THE port terminal operator DP World has opened a park full of empty containers in a bid to keep supply chains moving in the run-up to Christmas.

The 11.5-acre, £3million container park is increasing storage capacity in Southampton by a quarter.

DP World says the ability to hold extra empty containers will help keep supply chains moving at a time when ‘dwell times’ in UK terminals have increased. The development comes amid warnings that some goods could be in short supply for the festive season.

Ernst Schulze, UK chief executive of DP World, said: “The new £3m empty park is part of DP World’s ongoing £40m investment this year at Britain’s second largest container terminal – designed to take it up to the next level as a smart logistics hub – which will provide customers with speed, security, reliability and flexibility.

“We now have 25 per cent more storage capacity at Southampton than before which will enable us to maintain productivity and service levels for the vital next few months and beyond.

“Operating two ports at Southampton and London Gateway means that we offer unrivalled flexibility and choice to customers. Volumes can be switched quickly and easily between locations, giving customers more control over their supply chains and increasing security of supply for critical goods coming into the UK. No other logistics business can offer this level of flexibility and certainty.”

Southampton has already seen the dredging and widening of berths this year to ensure the world’s biggest ships can continue to use the docks.

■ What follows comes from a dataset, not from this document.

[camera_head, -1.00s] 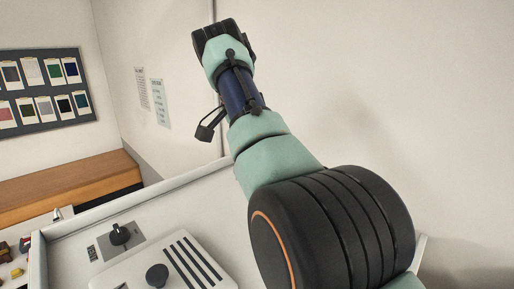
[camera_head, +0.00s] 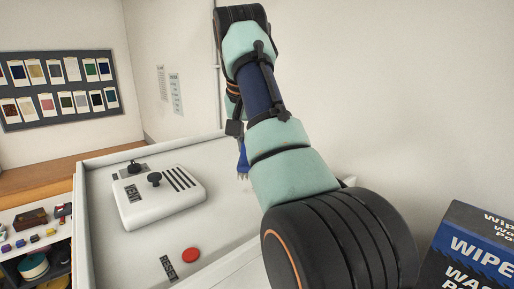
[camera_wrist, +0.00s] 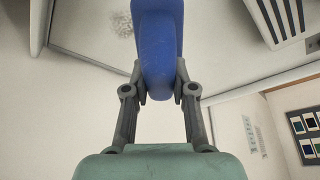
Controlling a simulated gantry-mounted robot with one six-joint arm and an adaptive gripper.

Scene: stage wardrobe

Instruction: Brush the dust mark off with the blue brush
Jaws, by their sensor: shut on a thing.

A £1.5m, 120metre extension of a quay crane rail is enabling the world’s biggest cranes to service the entire terminal.

DP World handled a record volume of cargo in the first half of this year. Southampton handled 995,000 TEU (20ft equivalent units) in the period – its second-best first half ever, contributing to a UK total of 1.88m.

The ports of Southampton and London Gateway have both been awarded freeport status under the government’s initiative to encourage international trade in the aftermath of Brexit.

Chancellor Rishi Sunak said yesterday that the government would do all it could to “mitigate” supply problems but could not “wave a magic wand” and did not rule out Christmas being affected.